My analysis of Rhizome’s ArtBase reveals two key insights that directly inform my independent archival project, The Wrong Archives. First, it demonstrates that an archive is not a static repository but a living system that must evolve with web conventions and preservation technologies. Second, it highlights a spectrum of preservation strategies, from complex, resource-intensive methods like emulation and webrecording to more accessible documentation practices. For my project, focused on documenting the 148 curatorial spaces from The Wrong Biennale (2022-2023), the institutional practices of full emulation or webrecording are beyond the scope of an independent curator with limited technical resources and data storage. Instead, I adapt the principle of documentation as preservation. My primary method is creating screen recordings of each pavilion, hosted on YouTube.

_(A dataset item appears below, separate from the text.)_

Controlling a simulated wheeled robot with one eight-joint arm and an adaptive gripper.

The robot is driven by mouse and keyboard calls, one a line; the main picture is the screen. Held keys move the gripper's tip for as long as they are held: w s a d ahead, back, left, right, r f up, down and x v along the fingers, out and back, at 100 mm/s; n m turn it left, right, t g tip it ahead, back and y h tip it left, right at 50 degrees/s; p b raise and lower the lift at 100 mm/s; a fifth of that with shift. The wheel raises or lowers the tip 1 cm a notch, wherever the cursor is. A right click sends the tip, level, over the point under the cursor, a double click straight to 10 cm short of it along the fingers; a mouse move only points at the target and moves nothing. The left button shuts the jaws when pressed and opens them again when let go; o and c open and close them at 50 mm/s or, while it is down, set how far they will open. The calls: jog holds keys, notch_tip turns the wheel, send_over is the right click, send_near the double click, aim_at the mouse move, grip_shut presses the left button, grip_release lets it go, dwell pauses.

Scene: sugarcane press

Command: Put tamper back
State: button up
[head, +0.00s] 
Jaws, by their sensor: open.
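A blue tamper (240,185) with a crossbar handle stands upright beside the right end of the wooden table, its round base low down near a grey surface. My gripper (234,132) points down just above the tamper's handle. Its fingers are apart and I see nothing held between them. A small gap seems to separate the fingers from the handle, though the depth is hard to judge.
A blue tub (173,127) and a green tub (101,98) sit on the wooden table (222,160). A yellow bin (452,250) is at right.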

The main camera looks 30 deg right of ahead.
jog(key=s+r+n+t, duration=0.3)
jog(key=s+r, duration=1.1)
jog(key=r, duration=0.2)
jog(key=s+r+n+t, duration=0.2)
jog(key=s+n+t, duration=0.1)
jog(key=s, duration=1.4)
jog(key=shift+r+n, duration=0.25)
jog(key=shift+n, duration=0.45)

My archival focus anlike Artbase net artworks precvation shifted from preserving individual artworks to mapping the metadata of curatorial spaces. My tagging system does not describe artworks but catalogues the architectural, interactive, and conceptual features of each pavilion. This structured data allows for machine-readable analysis to identify patterns, such as the most common platform choices or interaction models. For instance, evidence from the length of my screen recordings shows that 3D environments take longer to explore, which directly influences my own curatorial choices for the final exhibition, Alternative Realities Illustrated.